• _Dataset section_
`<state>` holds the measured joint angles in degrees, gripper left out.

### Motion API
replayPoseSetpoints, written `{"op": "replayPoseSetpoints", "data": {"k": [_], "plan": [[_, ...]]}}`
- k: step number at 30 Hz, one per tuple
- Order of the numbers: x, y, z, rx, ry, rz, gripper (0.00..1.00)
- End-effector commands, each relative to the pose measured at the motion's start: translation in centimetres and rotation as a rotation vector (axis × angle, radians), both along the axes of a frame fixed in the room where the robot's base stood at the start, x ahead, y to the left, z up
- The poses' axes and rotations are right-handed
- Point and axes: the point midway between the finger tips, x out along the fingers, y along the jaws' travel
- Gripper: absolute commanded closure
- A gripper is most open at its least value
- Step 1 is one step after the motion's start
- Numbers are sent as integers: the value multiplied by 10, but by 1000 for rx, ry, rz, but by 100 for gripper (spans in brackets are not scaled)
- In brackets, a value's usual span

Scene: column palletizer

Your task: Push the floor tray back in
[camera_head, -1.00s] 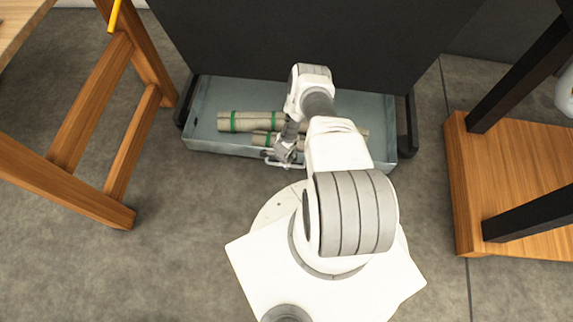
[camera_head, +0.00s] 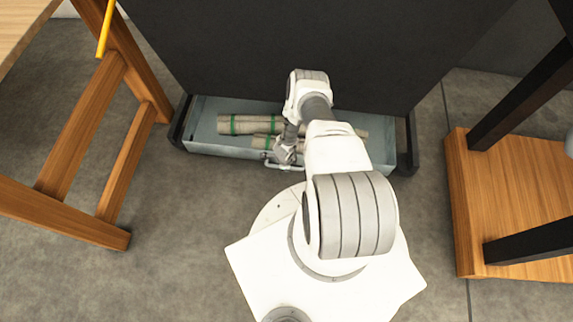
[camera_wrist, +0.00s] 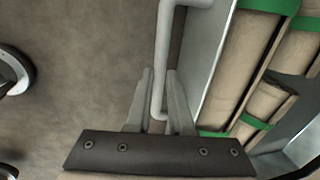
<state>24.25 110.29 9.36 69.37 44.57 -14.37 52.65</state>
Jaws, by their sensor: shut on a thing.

• _Task goal_
Omit the pictures and write out the lines above from the one with "Scene: column palletizer" through the last, unchanged.

• _Answer to the problem_
Scene: column palletizer

Your task: Push the floor tray back in
[camera_head, -1.00s] 
[camera_head, +0.00s] 
[camera_wrist, +0.00s] 
<state>24.25 110.29 9.36 69.37 44.57 -14.37 52.65</state>
Jaws, by their sensor: shut on a thing.

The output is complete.